The film is full of relatively long takes. The opening shot is a close-up of Pamela Franklin's face while she is sleeping on a plane. Another shot is from the back of a Rolls-Royce while it is driving through the rain. There is a thematic logic to the use of these observational shots. Parts of the narrative depend on characters misunderstanding of what they see. Even the main location, a rented house by the beach in what is clearly off season, is indication that the kidnappers have hit a physical dead end, anticipating that they will probably not escape from their crime or from each other.

The film was adapted from the crime novel, The Snatchers, by Lionel White. As related by Cornfield, Stanley Kubrick had considered making the film, but chose Clean Break, the basis for his film, The Killing, instead. The main concern, Hollywood's taboo regarding depictions of kidnappings, especially of a child, kept The Snatchers from being fimed in the Fifties. Cornfield also changed the kidnapping victim's age, making her a 17 year old young woman, There are similarities with both stories centered on a group of small timers, working with a more professional criminal in charge, in over their heads in an attempt to do the proverbial "last job" with the big payout. Leer, the hired professional who takes over the kidnapping, as played by Richard Boone, starts off as paternal towards the unnamed kidnapped girl before becoming more menacing, revealing his own agenda. Cornfield remains a relatively obscure filmmaker with most of his work not easily available. The majority of his films have been crime thrillers. Aside from Night of the Following Day, Cornfield's best known film may be the Stanley Kramer produced Pressure Point, about the confrontation between a black psychiatrist and a white Nazi, released in 1962. Like Night, the characters are never formally named in the credits. It is only through conversation that Brando's character is also known as Bud, Moreno is Vi, and Jess Hahn is Wally. The film indirectly is self-referential in that Wally was the chief organizer of the kidnapping, only to see himself lose control, just as Hubert Cornfield almost lost control of his film.

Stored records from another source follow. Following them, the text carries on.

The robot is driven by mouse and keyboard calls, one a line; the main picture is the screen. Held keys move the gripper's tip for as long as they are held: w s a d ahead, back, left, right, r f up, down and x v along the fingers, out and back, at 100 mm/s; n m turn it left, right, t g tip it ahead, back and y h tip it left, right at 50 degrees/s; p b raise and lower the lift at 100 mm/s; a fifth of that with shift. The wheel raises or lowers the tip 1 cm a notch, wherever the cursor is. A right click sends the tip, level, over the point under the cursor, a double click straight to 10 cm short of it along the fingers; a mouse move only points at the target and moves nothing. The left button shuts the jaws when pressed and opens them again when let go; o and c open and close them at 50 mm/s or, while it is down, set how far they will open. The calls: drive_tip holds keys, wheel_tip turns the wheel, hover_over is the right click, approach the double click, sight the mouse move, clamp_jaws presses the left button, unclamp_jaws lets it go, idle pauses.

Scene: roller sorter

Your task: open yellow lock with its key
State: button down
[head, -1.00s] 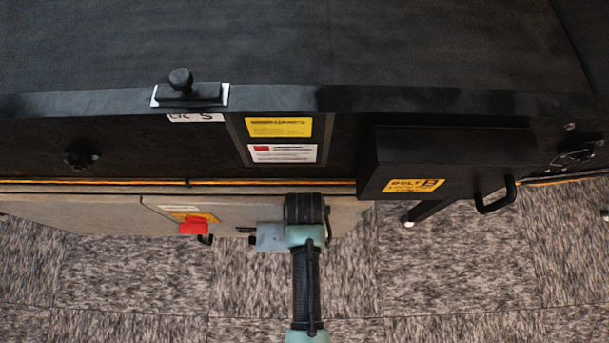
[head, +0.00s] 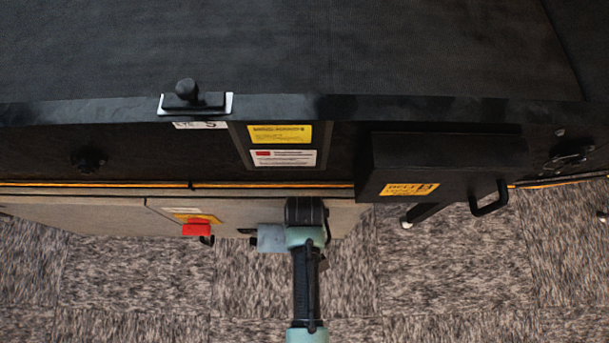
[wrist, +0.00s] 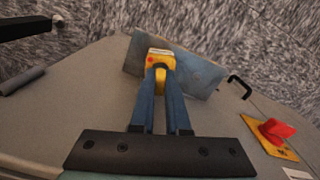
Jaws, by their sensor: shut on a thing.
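My gripper (wrist: 160,88) is shut on a narrow yellow piece (wrist: 160,88) between its blue fingers. At the fingertips is a yellow block (wrist: 158,61) with a red mark and a pale top; it looks like the yellow lock. I cannot tell whether the held piece is the key or part of the same block. The block is in front of a blue-grey metal plate (wrist: 203,78), which also shows in the head view (head: 270,238). In the head view my arm's end covers the fingers and the yellow block.
A red switch (wrist: 277,130) on a yellow plate is on the grey panel, also in the head view (head: 196,230). A black handle (wrist: 240,85) is near the metal plate. A black box with a BELT label (head: 440,160) juts out right of my arm. Carpet floor is open in front.

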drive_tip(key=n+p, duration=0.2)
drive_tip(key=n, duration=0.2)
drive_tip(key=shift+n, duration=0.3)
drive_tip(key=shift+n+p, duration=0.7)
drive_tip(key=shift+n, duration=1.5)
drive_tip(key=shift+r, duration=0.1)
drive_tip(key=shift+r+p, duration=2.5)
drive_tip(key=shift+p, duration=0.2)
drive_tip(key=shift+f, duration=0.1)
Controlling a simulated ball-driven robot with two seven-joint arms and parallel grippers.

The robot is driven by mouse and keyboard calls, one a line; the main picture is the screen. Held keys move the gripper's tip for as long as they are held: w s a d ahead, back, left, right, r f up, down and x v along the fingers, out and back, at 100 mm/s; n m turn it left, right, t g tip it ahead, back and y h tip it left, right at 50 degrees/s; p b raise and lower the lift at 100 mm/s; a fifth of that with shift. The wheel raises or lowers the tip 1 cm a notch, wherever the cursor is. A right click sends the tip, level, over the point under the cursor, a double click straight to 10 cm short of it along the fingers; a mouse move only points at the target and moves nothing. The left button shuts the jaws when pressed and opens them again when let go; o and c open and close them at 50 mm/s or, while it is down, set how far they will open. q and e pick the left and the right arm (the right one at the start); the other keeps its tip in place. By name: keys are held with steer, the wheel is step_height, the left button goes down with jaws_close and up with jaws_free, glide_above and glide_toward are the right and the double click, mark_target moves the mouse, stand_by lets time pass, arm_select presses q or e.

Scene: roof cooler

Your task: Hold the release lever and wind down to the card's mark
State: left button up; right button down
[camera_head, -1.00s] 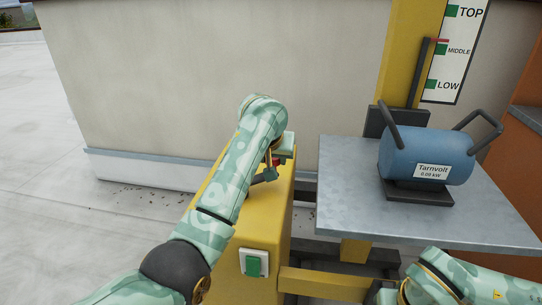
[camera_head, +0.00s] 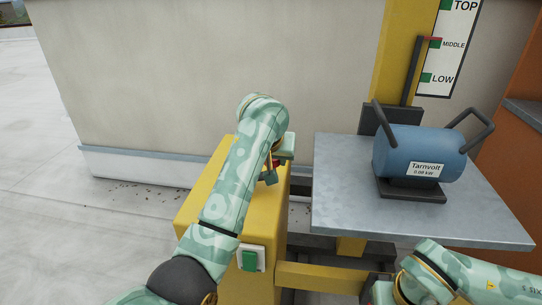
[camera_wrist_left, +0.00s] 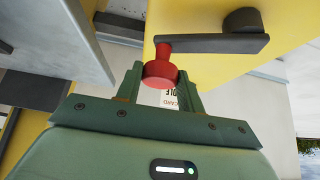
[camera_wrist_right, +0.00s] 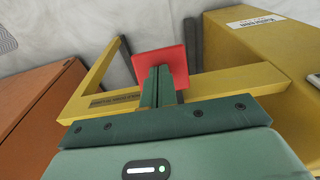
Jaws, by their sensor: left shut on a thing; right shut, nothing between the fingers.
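My left gripper (camera_wrist_left: 160,85) is shut on the red knob (camera_wrist_left: 158,70) of a dark crank arm (camera_wrist_left: 215,43) on the yellow winch box (camera_head: 196,210). In the head view my left arm covers most of the crank. My right gripper (camera_wrist_right: 162,75) is shut and empty, its tips at a red plate (camera_wrist_right: 182,62) beside a yellow frame; I cannot tell how firmly they touch. The red pointer (camera_head: 432,39) is level with or just above the MIDDLE mark (camera_head: 435,43) on the white scale (camera_head: 440,75).
A grey platform (camera_head: 340,205) carries a blue Tarnvolt motor (camera_head: 405,143) with dark handles, in front of the yellow mast (camera_head: 383,60). A green button (camera_head: 250,260) is on the winch box. An orange block (camera_head: 518,155) stands at right. Open roof lies left.

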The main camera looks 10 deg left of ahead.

The blu-ray comes with two commentary tracks. Hubert Cornfield required a voice box for his track recorded in 2005 for the DVD release, just a year before he died. He tells of being charmed by Brando when they meet, only to have a volatile relationship during the actual filming. Cornfield discusses how he had to work around Brando in order to get what the director wanted as well as specifically pointing out the scene where he acquiesced to the demands of his star. Praise is given to the rest of the cast, especially Moreno. Night was Moreno's first film since the low budget Cry of Battle, a 1963 World War II film. Cornfield also reveals problems with cinematographer Willy Kurant that occurred on locations both in Paris and at the Normandy beach. Tim Lucas provides a new commentary track that covers the careers of the cast and crew, touching on the autobiographies by Brando and Moreno. Add to that are reviews of the film from the time of release as well as news items from the time of production. Lucas also points out the differences between the film and White's novel. Even though her role as the kidnapped victim is virtually a MacGuffin in the way that Night plays out, Lucas pays tribute to Pamela Franklin and her brief career.